_EXERCISE PROMPT_
Your task is to copy every line of this material exactly.

[Stored data]
------------

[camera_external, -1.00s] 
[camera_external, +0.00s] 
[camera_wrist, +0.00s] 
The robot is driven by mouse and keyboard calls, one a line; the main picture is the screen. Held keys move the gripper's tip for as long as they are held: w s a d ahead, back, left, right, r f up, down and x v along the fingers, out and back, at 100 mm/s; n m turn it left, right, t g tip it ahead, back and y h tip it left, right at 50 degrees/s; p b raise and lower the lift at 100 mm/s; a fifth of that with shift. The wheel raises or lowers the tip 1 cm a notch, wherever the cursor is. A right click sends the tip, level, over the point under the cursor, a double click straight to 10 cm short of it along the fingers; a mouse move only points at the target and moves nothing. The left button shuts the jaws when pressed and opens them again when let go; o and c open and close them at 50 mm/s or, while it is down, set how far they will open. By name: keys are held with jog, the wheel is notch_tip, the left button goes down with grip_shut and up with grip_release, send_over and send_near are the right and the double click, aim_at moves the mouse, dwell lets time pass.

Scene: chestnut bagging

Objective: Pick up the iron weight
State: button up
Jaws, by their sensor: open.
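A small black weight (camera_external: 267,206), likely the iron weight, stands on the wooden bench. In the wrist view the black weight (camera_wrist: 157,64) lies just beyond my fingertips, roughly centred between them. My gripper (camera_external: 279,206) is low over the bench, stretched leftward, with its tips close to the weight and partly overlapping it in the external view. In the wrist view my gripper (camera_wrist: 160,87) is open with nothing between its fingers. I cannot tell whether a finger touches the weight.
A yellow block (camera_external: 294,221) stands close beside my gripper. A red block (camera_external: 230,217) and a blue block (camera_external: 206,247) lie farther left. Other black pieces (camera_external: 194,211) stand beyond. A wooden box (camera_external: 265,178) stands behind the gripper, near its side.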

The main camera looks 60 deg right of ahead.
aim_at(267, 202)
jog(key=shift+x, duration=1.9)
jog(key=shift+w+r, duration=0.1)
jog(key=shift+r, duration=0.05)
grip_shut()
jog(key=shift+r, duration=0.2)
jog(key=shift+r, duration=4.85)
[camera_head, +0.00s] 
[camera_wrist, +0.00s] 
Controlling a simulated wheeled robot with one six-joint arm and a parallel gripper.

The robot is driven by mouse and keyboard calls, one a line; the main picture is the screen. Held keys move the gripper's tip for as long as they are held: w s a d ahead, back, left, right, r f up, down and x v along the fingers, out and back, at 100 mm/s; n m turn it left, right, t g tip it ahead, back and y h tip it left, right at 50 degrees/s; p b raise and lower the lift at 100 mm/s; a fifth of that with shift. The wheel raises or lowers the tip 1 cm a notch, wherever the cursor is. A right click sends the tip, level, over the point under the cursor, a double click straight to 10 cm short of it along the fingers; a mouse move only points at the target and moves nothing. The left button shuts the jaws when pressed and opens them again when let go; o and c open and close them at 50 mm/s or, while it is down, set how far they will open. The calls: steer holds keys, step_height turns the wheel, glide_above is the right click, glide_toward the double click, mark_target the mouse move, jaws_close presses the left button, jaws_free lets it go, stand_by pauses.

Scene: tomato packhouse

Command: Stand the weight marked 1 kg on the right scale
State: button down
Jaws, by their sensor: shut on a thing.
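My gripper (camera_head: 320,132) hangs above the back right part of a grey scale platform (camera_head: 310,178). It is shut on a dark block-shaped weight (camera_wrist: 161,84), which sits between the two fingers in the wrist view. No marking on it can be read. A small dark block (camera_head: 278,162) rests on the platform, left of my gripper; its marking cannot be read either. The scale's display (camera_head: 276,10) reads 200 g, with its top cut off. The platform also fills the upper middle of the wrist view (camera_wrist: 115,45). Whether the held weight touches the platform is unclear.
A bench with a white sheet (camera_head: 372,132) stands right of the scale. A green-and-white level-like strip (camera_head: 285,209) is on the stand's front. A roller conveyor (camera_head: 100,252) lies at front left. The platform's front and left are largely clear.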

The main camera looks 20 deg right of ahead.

------------

_REPLY_
[camera_external, -1.00s] 
[camera_external, +0.00s] 
[camera_wrist, +0.00s] 
The robot is driven by mouse and keyboard calls, one a line; the main picture is the screen. Held keys move the gripper's tip for as long as they are held: w s a d ahead, back, left, right, r f up, down and x v along the fingers, out and back, at 100 mm/s; n m turn it left, right, t g tip it ahead, back and y h tip it left, right at 50 degrees/s; p b raise and lower the lift at 100 mm/s; a fifth of that with shift. The wheel raises or lowers the tip 1 cm a notch, wherever the cursor is. A right click sends the tip, level, over the point under the cursor, a double click straight to 10 cm short of it along the fingers; a mouse move only points at the target and moves nothing. The left button shuts the jaws when pressed and opens them again when let go; o and c open and close them at 50 mm/s or, while it is down, set how far they will open. By name: keys are held with jog, the wheel is notch_tip, the left button goes down with grip_shut and up with grip_release, send_over and send_near are the right and the double click, aim_at moves the mouse, dwell lets time pass.

Scene: chestnut bagging

Objective: Pick up the iron weight
State: button up
Jaws, by their sensor: open.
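A small black weight (camera_external: 267,206), likely the iron weight, stands on the wooden bench. In the wrist view the black weight (camera_wrist: 157,64) lies just beyond my fingertips, roughly centred between them. My gripper (camera_external: 279,206) is low over the bench, stretched leftward, with its tips close to the weight and partly overlapping it in the external view. In the wrist view my gripper (camera_wrist: 160,87) is open with nothing between its fingers. I cannot tell whether a finger touches the weight.
A yellow block (camera_external: 294,221) stands close beside my gripper. A red block (camera_external: 230,217) and a blue block (camera_external: 206,247) lie farther left. Other black pieces (camera_external: 194,211) stand beyond. A wooden box (camera_external: 265,178) stands behind the gripper, near its side.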

The main camera looks 60 deg right of ahead.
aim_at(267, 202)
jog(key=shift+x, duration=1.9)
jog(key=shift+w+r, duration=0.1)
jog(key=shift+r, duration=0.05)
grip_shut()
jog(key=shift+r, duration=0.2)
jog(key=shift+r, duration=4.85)
[camera_head, +0.00s] 
[camera_wrist, +0.00s] 
Controlling a simulated wheeled robot with one six-joint arm and a parallel gripper.

The robot is driven by mouse and keyboard calls, one a line; the main picture is the screen. Held keys move the gripper's tip for as long as they are held: w s a d ahead, back, left, right, r f up, down and x v along the fingers, out and back, at 100 mm/s; n m turn it left, right, t g tip it ahead, back and y h tip it left, right at 50 degrees/s; p b raise and lower the lift at 100 mm/s; a fifth of that with shift. The wheel raises or lowers the tip 1 cm a notch, wherever the cursor is. A right click sends the tip, level, over the point under the cursor, a double click straight to 10 cm short of it along the fingers; a mouse move only points at the target and moves nothing. The left button shuts the jaws when pressed and opens them again when let go; o and c open and close them at 50 mm/s or, while it is down, set how far they will open. The calls: steer holds keys, step_height turns the wheel, glide_above is the right click, glide_toward the double click, mark_target the mouse move, jaws_close presses the left button, jaws_free lets it go, stand_by pauses.

Scene: tomato packhouse

Command: Stand the weight marked 1 kg on the right scale
State: button down
Jaws, by their sensor: shut on a thing.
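My gripper (camera_head: 320,132) hangs above the back right part of a grey scale platform (camera_head: 310,178). It is shut on a dark block-shaped weight (camera_wrist: 161,84), which sits between the two fingers in the wrist view. No marking on it can be read. A small dark block (camera_head: 278,162) rests on the platform, left of my gripper; its marking cannot be read either. The scale's display (camera_head: 276,10) reads 200 g, with its top cut off. The platform also fills the upper middle of the wrist view (camera_wrist: 115,45). Whether the held weight touches the platform is unclear.
A bench with a white sheet (camera_head: 372,132) stands right of the scale. A green-and-white level-like strip (camera_head: 285,209) is on the stand's front. A roller conveyor (camera_head: 100,252) lies at front left. The platform's front and left are largely clear.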

The main camera looks 20 deg right of ahead.

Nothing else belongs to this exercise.